Al Jazeera's Mahmoud Abdelwahed, reporting from Tripoli, said the GNA launched the counter-offensive in an effort to take a key LNA base using advanced weaponry to strike the city centre.

"The government's military commanders say they are trying to recapture a military camp in southern Tripoli, which has been under the control of Haftar's forces for the past few months. Haftar's troops have been using that camp to fire rockets into residential areas and the airport," said Abdelwahed.

"Military sources say it is also important because it is run and protected by Russian military experts from the Wagner Group, who have been fighting with Haftar's forces."

More than a dozen people have been killed over the past two days in missile attacks, the Tripoli-based government said.

Adding to the misery of Tripoli residents, the main water supplier to northwest Libya said armed men in the south had stormed one of its facilities, reducing supply.

'Responsible for the suffering'

Turkey said on Sunday that it would deem the Haftar's forces "legitimate targets" if their attacks on its interests and diplomatic missions in Libya persisted.

On Thursday, Turkey and Italy said the area around their embassies in Tripoli had been shelled.

Turkey backs Libya's internationally recognised GNA. It has signed a military cooperation deal with the GNA and deployed military trainers and equipment, including armed drones that have helped repel Haftar's offensive.

Ankara views Haftar's forces, which are backed by the United Arab Emirates, Egypt and Russia, as "putschists".

"If our missions and our interests in Libya are targeted, we will deem Haftar's forces legitimate targets," the foreign ministry said in a statement, in which it also slammed the United Nations for not taking action over the LNA's attacks.

"It is unacceptable for the United Nations to remain silent against this carnage any longer," it said. "Countries providing military, financial and political aid to Haftar are responsible for the suffering that the people of Libya are enduring and the chaos and instability the country is being dragged into."

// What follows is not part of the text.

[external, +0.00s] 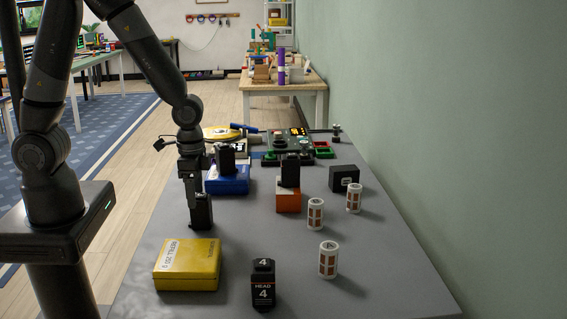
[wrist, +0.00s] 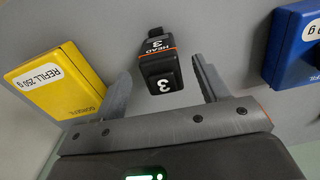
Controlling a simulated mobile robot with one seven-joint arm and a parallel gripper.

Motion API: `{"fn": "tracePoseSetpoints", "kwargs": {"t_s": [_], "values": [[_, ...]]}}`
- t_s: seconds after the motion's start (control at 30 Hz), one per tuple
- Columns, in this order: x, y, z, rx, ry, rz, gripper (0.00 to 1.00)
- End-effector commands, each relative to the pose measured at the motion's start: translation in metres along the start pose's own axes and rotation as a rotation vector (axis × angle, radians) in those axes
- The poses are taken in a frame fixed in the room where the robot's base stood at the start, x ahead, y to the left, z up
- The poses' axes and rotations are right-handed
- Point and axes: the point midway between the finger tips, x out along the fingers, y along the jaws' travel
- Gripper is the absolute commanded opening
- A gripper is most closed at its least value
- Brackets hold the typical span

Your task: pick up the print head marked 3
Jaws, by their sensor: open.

It also said attacks on Tripoli's Mitiga airport early on Saturday, part of an intensified barrage of artillery fire on the capital, were war crimes.

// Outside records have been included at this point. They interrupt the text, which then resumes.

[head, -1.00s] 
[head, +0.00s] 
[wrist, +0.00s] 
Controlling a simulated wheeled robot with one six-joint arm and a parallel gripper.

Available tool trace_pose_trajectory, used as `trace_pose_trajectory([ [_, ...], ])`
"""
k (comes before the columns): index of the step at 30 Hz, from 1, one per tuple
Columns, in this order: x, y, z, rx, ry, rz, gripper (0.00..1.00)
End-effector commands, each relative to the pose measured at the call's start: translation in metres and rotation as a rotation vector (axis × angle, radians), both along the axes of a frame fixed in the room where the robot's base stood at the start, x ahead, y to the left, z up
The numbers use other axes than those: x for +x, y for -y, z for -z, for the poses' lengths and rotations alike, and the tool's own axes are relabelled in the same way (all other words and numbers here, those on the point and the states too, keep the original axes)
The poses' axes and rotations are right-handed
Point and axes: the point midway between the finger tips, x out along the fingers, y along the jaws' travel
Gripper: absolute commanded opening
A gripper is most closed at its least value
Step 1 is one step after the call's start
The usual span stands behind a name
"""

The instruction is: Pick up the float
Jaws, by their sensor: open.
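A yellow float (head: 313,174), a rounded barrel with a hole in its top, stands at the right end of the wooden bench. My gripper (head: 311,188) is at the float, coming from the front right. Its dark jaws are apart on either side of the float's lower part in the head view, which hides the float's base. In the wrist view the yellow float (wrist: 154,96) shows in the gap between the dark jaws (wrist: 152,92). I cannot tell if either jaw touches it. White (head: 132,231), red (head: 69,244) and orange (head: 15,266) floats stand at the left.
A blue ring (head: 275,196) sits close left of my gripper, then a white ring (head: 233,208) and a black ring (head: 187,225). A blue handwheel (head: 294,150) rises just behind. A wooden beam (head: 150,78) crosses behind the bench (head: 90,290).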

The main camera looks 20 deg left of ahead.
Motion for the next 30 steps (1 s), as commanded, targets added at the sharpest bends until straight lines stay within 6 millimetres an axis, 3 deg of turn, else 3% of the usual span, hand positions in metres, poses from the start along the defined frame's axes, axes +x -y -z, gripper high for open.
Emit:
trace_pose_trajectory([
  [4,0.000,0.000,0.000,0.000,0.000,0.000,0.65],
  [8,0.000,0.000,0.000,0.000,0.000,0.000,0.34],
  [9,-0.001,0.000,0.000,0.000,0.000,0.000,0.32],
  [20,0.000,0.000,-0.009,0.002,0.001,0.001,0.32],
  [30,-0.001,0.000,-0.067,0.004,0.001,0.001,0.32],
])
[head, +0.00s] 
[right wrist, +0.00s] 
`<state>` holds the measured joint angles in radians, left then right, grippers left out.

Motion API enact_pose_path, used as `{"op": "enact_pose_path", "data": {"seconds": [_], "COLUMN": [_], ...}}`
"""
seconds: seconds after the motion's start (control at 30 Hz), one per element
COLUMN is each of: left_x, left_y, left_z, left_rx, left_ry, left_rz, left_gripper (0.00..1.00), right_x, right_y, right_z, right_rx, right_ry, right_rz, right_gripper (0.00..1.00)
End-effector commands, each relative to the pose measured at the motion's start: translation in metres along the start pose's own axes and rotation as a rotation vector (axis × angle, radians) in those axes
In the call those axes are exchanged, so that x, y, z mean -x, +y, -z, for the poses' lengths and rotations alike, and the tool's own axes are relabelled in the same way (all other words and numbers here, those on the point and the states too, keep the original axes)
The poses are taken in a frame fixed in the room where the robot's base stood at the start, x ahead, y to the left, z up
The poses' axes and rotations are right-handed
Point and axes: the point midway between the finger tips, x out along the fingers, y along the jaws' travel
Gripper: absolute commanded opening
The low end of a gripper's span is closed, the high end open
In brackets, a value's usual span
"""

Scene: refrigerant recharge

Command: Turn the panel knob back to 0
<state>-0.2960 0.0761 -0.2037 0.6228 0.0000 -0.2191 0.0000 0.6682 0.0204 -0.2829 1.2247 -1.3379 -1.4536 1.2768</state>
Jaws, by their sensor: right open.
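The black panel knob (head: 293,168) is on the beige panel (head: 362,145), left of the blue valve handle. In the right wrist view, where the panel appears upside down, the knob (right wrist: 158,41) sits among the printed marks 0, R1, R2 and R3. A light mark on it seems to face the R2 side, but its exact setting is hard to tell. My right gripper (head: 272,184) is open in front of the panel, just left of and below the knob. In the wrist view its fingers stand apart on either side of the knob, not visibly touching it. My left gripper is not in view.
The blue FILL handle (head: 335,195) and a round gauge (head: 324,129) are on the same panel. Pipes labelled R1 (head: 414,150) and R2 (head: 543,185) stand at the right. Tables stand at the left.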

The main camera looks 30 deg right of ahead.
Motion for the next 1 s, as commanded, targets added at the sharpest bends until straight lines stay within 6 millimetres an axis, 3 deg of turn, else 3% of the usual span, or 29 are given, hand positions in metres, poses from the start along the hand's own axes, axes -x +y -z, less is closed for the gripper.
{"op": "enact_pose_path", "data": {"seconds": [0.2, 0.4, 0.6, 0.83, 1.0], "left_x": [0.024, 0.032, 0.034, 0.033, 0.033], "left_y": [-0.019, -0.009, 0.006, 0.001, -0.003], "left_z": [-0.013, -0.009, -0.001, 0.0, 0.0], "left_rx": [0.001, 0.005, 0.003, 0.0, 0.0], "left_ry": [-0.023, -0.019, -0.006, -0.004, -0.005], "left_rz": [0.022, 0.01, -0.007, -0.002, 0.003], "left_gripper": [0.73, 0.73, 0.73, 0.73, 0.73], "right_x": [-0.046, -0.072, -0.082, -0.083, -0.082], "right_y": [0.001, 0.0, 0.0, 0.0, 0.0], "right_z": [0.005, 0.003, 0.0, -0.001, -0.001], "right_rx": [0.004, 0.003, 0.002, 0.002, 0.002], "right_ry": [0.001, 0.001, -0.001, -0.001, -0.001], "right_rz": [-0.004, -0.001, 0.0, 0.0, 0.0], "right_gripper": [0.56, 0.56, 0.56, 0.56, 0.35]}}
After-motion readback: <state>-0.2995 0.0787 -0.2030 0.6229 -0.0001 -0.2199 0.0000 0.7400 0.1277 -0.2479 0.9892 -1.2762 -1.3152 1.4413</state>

"The attacks on diplomatic missions including our Tripoli embassy, Mitiga airport, civilian planes preparing to take off and other civilian infrastructure, and those which kill civilians or injure them, constitute a war crime," the statement added.

Haftar's LNA has been fighting for more than a year to capture Tripoli from the GNA, frequently shelling the capital. The United Nations said four-fifths of the 130 civilian casualties recorded in the Libyan conflict in the first quarter of 2020 were caused by LNA ground fighting.

Turkish President Recep Tayyip Erdogan said on Monday that the LNA was in a "period of regression" after NATO member Turkey threw its support behind the GNA.

"Even the efforts of countries that provide him [Haftar] with unlimited financial support and weapons will not be able to save him," Erdogan said.

'Frightening spectacle'

Pro-GNA forces have retaken some territory from the LNA around Tripoli during an escalation of fighting in recent weeks with the help of Turkish-supplied drones.

The LNA says Turkey has established a military drone base at the Mitiga airport, but the GNA denies this.

The United Nations Support Mission in Libya (UNSMIL) called the bombardment "an all too familiar but frightening spectacle".

"These horrifying attacks occur on a regular basis in close proximity to civilian neighbourhoods," UNSMIL said on Twitter.

It called the shelling "one in a series of indiscriminate attacks, most of which are attributable to pro-LNA forces, killing more than 15 and injuring 50 civilians since 1 May".

Since Wednesday, 17 civilians and two police officers have been killed and more than 66 other civilians wounded in rocket fire targeting several areas of the capital, according to the GNA.

UNSMIL slammed the attacks for hitting civilians and civilian infrastructure, and called for "those responsible for crimes under international law to be brought to justice".

But the GNA said international condemnation was not enough.

"We no longer pay any attention to the timid condemnations of the international community … The senseless acts are proof of his weakness and desperation after the successive defeats of his militias and mercenaries," it added.

Haftar's forces have suffered several setbacks in recent weeks, with GNA fighters pushing them from two key coastal cities west of Tripoli in April.

GNA troops now surround the LNA's main rear base at Tarhouna, 80km (50 miles) southeast of the capital.